Existe também um manuscrito anônimo que conta uma história registrando o primeiro round da briga dos dois: eles se encontraram em uma praça de Florença, onde Leo estava com alguns amigos discutindo sobre Dante, o poeta, um tema que Michelangelo era conhecido por gostar muito. Leonardo o chamou:
- Michelangelo! Venha cá, estamos falando de Dante, fale um pouco dele para nós!
Entendendo como absoluta provocação do rival, Michelangelo responde:
- Fale tu pra eles do seu cavalo de Sforza!
(O cavalo de Sforza era um monumento de 15 metros que Leonardo levou 12 anos para projetar, quando vivia em Milão, e que foi destruído na frente dele quando a cidade foi invadida. Sentiu?
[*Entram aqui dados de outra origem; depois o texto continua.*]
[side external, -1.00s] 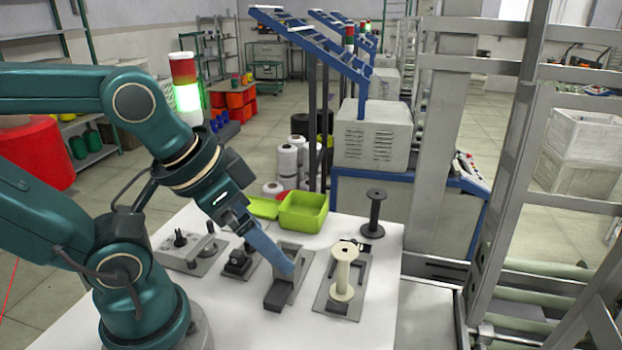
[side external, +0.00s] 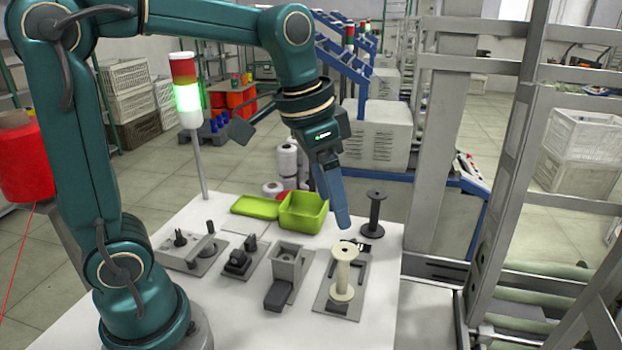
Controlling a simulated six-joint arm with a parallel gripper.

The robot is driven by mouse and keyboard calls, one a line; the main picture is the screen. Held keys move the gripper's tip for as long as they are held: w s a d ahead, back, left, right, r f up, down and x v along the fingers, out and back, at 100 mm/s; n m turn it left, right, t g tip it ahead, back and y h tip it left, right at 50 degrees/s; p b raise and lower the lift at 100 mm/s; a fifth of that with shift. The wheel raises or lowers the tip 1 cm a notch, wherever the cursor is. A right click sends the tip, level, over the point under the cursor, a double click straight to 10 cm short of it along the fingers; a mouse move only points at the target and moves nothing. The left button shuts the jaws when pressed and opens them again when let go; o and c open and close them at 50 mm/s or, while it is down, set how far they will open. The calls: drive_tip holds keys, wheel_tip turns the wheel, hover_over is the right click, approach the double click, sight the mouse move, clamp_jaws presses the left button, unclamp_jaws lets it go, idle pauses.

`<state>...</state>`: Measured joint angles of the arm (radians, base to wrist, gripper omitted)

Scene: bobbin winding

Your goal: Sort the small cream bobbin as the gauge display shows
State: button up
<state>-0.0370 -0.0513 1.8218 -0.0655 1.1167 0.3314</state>
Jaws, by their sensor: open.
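A black bobbin (side external: 376,222) stands upright farther back at the right. A small dark device (side external: 366,246) beside the cream bobbin's plate may be the gauge display; its reading is too small to tell. A lime green bin (side external: 303,211) and a shallow lime green tray (side external: 255,206) stand at the back edge.
A grey box-shaped fixture (side external: 287,265) with a dark block stands left of the cream bobbin. Two more fixtures (side external: 239,260) (side external: 193,250) sit farther left. A signal tower (side external: 187,95) glows green behind the table. The table's front right is clear.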

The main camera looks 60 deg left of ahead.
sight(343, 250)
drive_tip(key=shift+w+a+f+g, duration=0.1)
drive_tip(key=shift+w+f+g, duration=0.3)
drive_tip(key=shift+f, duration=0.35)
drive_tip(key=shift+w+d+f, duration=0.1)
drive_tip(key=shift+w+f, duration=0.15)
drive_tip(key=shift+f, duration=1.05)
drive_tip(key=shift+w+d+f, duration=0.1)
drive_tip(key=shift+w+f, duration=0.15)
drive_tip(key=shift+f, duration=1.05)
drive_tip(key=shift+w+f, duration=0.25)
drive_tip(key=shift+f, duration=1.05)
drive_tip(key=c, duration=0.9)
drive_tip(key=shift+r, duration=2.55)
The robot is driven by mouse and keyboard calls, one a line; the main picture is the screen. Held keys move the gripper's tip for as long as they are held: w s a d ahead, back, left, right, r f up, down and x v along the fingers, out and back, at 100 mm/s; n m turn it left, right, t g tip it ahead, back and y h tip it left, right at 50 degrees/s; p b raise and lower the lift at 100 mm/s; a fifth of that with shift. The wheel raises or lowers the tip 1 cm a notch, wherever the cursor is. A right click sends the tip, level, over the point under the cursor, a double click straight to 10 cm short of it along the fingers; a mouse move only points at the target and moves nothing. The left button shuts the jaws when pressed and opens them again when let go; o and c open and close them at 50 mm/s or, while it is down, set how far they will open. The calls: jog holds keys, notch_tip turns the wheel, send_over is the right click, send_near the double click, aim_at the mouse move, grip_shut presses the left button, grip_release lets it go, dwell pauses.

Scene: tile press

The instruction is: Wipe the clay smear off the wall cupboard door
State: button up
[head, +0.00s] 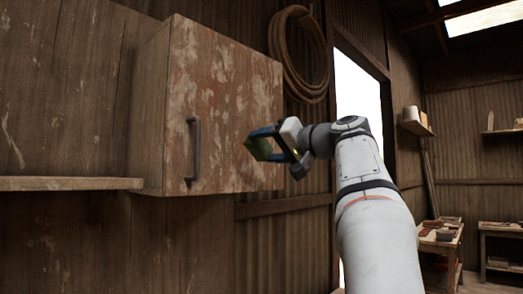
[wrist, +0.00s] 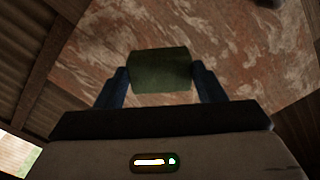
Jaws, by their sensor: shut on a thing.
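The wall cupboard door (head: 225,95) is worn wood with reddish-brown and pale patches. It is shut and has a dark vertical handle (head: 193,150) near its left edge. My gripper (head: 262,143) is in front of the right part of the door, shut on a green block-like sponge (head: 258,149). In the wrist view the green sponge (wrist: 160,70) sits between two blue fingers, with the blotchy door (wrist: 225,35) behind it. I cannot tell whether the sponge touches the door. I cannot tell the clay smear apart from the other patches.
A wooden shelf (head: 70,183) juts from the wall left of the cupboard. A coiled hose (head: 300,55) hangs on the wall to its right, beside a bright doorway (head: 358,95). Tables with small items (head: 440,235) stand far right.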

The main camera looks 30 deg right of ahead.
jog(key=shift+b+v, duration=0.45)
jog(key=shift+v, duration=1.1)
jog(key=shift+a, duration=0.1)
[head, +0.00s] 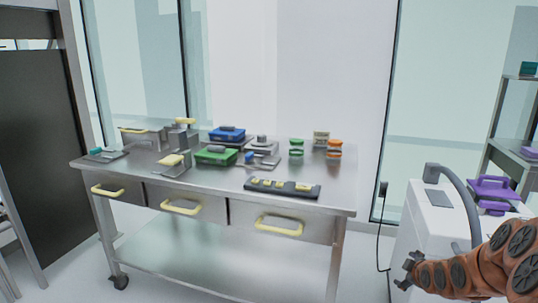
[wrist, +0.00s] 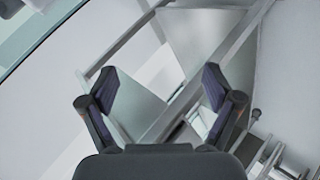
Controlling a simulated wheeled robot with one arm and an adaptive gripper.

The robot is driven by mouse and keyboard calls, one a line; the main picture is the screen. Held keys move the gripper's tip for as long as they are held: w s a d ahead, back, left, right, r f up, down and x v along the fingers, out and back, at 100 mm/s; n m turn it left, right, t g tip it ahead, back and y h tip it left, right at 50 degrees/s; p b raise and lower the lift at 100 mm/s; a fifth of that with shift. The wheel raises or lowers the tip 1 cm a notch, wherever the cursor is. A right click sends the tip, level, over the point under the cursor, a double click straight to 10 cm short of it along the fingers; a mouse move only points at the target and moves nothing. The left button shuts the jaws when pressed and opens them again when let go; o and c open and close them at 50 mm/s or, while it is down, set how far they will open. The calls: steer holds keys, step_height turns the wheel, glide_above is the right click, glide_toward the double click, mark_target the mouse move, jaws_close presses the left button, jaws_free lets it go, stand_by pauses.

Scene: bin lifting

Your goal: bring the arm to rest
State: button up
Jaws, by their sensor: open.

Sentiu.)
O ravióli de climão que pairava entre os dois grandes artistas não passou despercebido pelas autoridades de Florença, e eles lançaram uma competição oficial para a criação de um afresco no Palazzo Vecchio, no centro administrativo da cidade. E o que eles criaram com isso foi uma rinha de pintor renascentista entre os já exaltados Leonardo e Michelangelo.
A ideia era decorar um dos salões do Palazzo com afrescos sobre as poucas batalhas que Florença tinha vencido em sua história. Mas para isso, Leo e Mich teriam que trabalhar no mesmo espaço, um fuçando a arte do outro.
Mesmo com o pagamento já feito aos dois artistas, eles nunca completaram os afrescos, porque Leonardo chutou os pincéis depois de muitas tentativas, em parte porque ele não aguentava mais o rival, e Michelangelo fugiu, bravíssimo, pra Roma.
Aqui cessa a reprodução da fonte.